I thought we would blow out the Marlins today and the Reds would win in the last inning, you know, and then the Cowboys would get killed.

And that would be my day.

But it's that the Mets lost and the Cowboys tied.

Yeah, right.

I wonder what that would have paid.

I mean, they were almost the first team to have a losing record after being 20-plus games over 500.

It's one of the most disappointing seasons of my life here.

Like, you know, especially with Soto, 43 homers, 105, almost had 40 stolen bases.

Pete, 38, 110.

Like, where is it?

Like, we have one pitcher with 10 plus wins.

And I get it where teams, if you root for the Pirates, that they never spend money, but there's something to be said about a team that spends $341 million.

I know you get to watch great players perform well sometimes, but.

When you never win a World Series, it's like, it feels like that attempt to compete is futile.

Like, right?

Like, how much would we have to spend?

I hate it.

I hate it all.

40 years for you.

Yeah.

Yeah.

86.

It'll be 40.

Yeah.

The thing is, if they made the playoffs, do you think they would have won four straight rounds and won the World Series?

No, so that was the thing.

So going into the weekend, I'm like, all right, what are we going to do?

Win three against the Marlins and then two out of three against, we're going to win five out of six in the next week.

So yeah, it's probably better just to not watch him.

Well, my team made it.

You're psyched,

which makes no sense because we traded our best player

and then our new best player, who is fucking awesome, Roman Anthony,

gets hurt, misses the last month of the season.

I don't think he's going to be available for it.

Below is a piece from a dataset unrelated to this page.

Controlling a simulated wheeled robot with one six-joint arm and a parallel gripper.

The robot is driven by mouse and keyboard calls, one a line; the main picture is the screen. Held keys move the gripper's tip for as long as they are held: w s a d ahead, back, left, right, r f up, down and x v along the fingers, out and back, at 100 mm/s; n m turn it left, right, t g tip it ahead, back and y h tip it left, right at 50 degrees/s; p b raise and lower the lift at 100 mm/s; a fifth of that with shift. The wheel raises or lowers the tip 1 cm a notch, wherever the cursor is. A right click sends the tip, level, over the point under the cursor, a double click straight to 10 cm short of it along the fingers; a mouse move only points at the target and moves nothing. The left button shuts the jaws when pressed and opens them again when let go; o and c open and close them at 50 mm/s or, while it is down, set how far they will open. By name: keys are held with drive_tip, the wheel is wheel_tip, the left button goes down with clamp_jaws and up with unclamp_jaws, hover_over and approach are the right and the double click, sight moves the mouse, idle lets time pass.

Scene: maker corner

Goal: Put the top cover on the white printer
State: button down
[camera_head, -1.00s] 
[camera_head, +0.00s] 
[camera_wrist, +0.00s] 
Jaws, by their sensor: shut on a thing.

Certainly doesn't seem like he's going to be available this week.

I think Hench said we've used 35 pitchers.

Wow.

We had 10 of the worst losses you can imagine and somehow finished 89 and 73.

And now we're playing the Yankees.

And we have Crochet, who's an absolute fucking beast, who's the best pitcher in the American League.

I'm surprised you're an underdog.

I'm looking at that now.

You're an underdog in that game?

In the game one, we're an underdog?

Yeah.

He's plus 112.

Oh, wow.

Max Freed.

Yeah.

I think the key is if they can if they can win game one and it's just a crochet and chapman game and they don't use whitlock and they can save whitlock for game two i think they can win the series if they have to use all those guys for game one i think that gets really tough and then bao hasn't looked as good the last

um

i would say the last probably month or so he's the game two guy The Yankees have more talent.

I mean, the Red Sox have just lost too many people.

I just wish we had Anthony.

If we had Anthony, I would be like, heads up.

But a lot of these don't go three games, you know, they just go the two.

So this is so huge, crochet pitch.

I'm really surprised that he's an underdog.

And like, you know, I say to JJ, John Gustremski, who's a Yankee fan, I'm like, is it really a home?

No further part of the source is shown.